[Start DATA EXTRACT]

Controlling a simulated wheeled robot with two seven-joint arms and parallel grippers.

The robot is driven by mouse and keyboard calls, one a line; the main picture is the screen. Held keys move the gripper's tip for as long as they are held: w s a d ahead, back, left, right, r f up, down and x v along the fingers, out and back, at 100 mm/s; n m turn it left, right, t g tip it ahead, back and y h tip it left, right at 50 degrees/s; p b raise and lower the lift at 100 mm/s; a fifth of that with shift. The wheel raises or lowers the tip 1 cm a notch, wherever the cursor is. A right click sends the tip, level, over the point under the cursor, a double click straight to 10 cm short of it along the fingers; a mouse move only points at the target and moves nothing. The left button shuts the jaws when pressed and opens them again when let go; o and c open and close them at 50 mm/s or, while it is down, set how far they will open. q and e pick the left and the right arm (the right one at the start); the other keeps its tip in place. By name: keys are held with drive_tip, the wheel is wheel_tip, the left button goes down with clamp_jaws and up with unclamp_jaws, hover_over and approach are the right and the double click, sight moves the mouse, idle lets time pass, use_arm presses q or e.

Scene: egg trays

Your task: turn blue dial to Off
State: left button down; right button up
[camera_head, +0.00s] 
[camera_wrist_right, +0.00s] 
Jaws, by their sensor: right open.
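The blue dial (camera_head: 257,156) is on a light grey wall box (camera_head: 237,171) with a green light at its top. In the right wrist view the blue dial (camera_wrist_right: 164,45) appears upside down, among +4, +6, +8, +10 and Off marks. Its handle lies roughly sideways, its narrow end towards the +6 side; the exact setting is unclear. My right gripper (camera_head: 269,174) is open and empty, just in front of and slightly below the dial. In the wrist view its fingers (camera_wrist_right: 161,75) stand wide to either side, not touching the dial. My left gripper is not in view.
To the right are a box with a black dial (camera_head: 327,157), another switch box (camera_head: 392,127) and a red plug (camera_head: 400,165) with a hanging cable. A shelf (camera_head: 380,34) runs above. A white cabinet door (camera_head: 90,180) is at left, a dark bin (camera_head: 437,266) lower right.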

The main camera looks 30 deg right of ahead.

[End DATA EXTRACT]

AIM ▸ Quote nothing but the lines that run from the line containing "State: left button down; right button up" through the line containing "[camera_wrist_right, +0.00s]", keeping both of them word for word.

WORKED SOLUTION ▸
State: left button down; right button up
[camera_head, +0.00s] 
[camera_wrist_right, +0.00s] 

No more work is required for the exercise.